Brief:
Copy nothing but the part that opens with the line containing "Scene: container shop" and closes with the line containing "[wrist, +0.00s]". Do not include pictures.

Data lines:

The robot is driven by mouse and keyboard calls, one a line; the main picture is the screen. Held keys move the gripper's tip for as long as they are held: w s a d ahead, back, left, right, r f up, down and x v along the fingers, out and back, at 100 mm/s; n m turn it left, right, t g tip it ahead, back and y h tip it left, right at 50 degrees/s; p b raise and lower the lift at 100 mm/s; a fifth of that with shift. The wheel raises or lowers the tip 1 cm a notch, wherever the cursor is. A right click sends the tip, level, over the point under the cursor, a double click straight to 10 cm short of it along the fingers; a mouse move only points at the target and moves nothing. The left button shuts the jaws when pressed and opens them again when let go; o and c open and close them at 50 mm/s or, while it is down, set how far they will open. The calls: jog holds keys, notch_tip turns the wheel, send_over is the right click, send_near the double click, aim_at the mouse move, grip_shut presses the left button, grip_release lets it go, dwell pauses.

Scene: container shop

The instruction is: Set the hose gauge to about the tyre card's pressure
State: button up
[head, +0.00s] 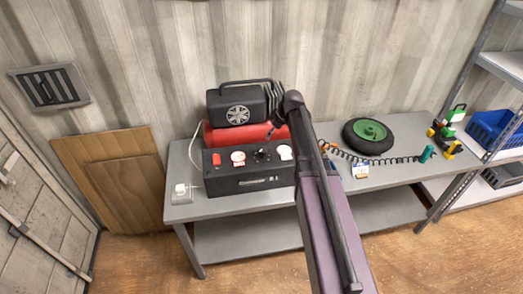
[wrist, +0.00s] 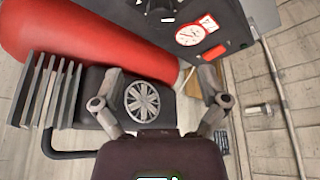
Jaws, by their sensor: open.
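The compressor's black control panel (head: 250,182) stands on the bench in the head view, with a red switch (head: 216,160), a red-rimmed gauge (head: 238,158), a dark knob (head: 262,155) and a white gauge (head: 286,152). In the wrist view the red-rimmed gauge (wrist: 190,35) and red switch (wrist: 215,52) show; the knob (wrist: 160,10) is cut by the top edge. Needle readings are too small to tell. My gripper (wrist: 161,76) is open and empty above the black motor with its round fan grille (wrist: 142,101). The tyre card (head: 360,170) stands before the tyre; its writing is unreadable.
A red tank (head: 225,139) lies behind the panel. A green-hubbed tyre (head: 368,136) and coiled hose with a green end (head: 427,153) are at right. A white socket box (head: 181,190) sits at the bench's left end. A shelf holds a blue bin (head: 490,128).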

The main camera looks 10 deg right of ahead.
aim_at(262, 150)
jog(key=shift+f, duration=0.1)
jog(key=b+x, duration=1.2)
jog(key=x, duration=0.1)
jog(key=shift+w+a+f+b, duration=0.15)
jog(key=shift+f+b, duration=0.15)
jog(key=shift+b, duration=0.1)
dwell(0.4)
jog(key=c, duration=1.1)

Solution:
Scene: container shop

The instruction is: Set the hose gauge to about the tyre card's pressure
State: button up
[head, +0.00s] 
[wrist, +0.00s] 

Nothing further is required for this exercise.